-------- Information supplied

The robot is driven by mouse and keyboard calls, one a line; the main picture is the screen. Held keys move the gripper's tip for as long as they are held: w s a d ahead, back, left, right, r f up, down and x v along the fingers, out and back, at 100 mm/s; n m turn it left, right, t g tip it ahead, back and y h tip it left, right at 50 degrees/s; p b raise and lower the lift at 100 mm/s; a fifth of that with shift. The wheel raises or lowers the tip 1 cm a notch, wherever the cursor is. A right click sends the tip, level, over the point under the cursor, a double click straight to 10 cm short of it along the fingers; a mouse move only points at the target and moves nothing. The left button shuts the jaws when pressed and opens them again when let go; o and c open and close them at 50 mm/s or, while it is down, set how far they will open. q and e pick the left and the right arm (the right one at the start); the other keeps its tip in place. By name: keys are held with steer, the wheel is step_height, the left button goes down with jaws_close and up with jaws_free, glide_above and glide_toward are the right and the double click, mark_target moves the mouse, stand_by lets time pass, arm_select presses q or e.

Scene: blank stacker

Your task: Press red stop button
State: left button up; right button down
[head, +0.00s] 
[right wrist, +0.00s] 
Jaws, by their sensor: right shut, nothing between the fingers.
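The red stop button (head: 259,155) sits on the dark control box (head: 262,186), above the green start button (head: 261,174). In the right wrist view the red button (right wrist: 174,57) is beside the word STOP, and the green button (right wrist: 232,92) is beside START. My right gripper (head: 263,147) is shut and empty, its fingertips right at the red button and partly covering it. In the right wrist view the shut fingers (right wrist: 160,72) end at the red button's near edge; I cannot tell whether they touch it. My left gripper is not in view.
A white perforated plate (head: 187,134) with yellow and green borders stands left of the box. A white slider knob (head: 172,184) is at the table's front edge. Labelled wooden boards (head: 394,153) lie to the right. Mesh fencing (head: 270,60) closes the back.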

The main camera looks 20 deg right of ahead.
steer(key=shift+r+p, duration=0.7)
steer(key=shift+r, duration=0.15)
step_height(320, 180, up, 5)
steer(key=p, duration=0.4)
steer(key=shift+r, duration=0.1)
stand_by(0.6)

----------------

● **Written request**
Write out all the data again, exactly as it appears.

● **Answer to this problem**
The robot is driven by mouse and keyboard calls, one a line; the main picture is the screen. Held keys move the gripper's tip for as long as they are held: w s a d ahead, back, left, right, r f up, down and x v along the fingers, out and back, at 100 mm/s; n m turn it left, right, t g tip it ahead, back and y h tip it left, right at 50 degrees/s; p b raise and lower the lift at 100 mm/s; a fifth of that with shift. The wheel raises or lowers the tip 1 cm a notch, wherever the cursor is. A right click sends the tip, level, over the point under the cursor, a double click straight to 10 cm short of it along the fingers; a mouse move only points at the target and moves nothing. The left button shuts the jaws when pressed and opens them again when let go; o and c open and close them at 50 mm/s or, while it is down, set how far they will open. q and e pick the left and the right arm (the right one at the start); the other keeps its tip in place. By name: keys are held with steer, the wheel is step_height, the left button goes down with jaws_close and up with jaws_free, glide_above and glide_toward are the right and the double click, mark_target moves the mouse, stand_by lets time pass, arm_select presses q or e.

Scene: blank stacker

Your task: Press red stop button
State: left button up; right button down
[head, +0.00s] 
[right wrist, +0.00s] 
Jaws, by their sensor: right shut, nothing between the fingers.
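The red stop button (head: 259,155) sits on the dark control box (head: 262,186), above the green start button (head: 261,174). In the right wrist view the red button (right wrist: 174,57) is beside the word STOP, and the green button (right wrist: 232,92) is beside START. My right gripper (head: 263,147) is shut and empty, its fingertips right at the red button and partly covering it. In the right wrist view the shut fingers (right wrist: 160,72) end at the red button's near edge; I cannot tell whether they touch it. My left gripper is not in view.
A white perforated plate (head: 187,134) with yellow and green borders stands left of the box. A white slider knob (head: 172,184) is at the table's front edge. Labelled wooden boards (head: 394,153) lie to the right. Mesh fencing (head: 270,60) closes the back.

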The main camera looks 20 deg right of ahead.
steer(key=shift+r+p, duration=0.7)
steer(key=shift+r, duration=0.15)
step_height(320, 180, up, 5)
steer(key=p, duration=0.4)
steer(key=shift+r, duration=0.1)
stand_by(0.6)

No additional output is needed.